電車はターミナルを抜けるとたちまち速度を上げ、120kmに達します。客車列車は、減速時に連結器が機関車の振動を拾って「ガタンッ」と揺れることがありますが、この列車はプッシュプル運転なのでほとんど揺れを感じません。保線状態も非常に良好でジョイント音も軽やかです。
電車はあっという間に郊外に入り、すっかり外の景色が見えなくなりました。それでも時折すれ違う列車のタイフォン、ジョイント音に旅行気分は最高潮に。上海駅前の売店で買ったスタウトビールとポークソーセージをつまみながら寝台列車の空気に浸ります。(ちなみに同車は洋式トイレ完備です。ティッシュペーパー要持参)
都心間の移動だからか客層は大学生と思しき20代の男女が多い印象。学生が教科書を読んだり友人と語らったりと、乗客のそれぞれが思い思いの時間を過ごしている様子でした。
23時を過ぎると消灯のため、しばらく景色を眺めてから床につくことに……。朝、目がさめると午前9時。すっかり爆睡してしまい、あと30分で北京に着く頃合いになっていました。
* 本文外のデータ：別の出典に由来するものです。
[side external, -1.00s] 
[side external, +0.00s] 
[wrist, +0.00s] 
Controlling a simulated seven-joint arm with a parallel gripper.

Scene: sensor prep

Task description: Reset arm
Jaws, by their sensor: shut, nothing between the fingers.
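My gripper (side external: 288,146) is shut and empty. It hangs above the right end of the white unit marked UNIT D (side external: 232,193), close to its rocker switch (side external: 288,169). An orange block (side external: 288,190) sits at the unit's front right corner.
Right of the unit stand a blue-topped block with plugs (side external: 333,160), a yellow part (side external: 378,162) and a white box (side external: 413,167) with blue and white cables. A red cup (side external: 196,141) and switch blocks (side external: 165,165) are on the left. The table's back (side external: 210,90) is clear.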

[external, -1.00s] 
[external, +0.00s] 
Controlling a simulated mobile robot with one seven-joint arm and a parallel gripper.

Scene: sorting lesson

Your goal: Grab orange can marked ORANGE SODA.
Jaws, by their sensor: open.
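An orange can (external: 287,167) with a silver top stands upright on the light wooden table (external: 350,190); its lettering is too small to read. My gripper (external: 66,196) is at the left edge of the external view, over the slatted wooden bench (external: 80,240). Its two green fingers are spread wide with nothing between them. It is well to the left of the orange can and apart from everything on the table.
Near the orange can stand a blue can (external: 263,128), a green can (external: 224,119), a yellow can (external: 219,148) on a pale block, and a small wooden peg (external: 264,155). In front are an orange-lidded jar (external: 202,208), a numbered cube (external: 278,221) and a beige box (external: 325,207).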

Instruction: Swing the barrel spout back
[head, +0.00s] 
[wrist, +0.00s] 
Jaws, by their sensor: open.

9時36分、電車は定刻で北京南駅に到着しました。上海より6度ほど温度が低いため、電車を降りると肌寒さが沁みてきます。寝台列車とは思えないほど快適で身体の調子もすこぶる良好。電車特有の揺れを一切感じないため、寝台列車に乗ったというよりかは安いビジネスホテルで一泊したような感覚で少し拍子抜けです。
北京-上海間、京滬線1462kmの旅路はこれにて終了。今晩からは憧れの緑皮寝台車で、四川省・成都へ向かいます。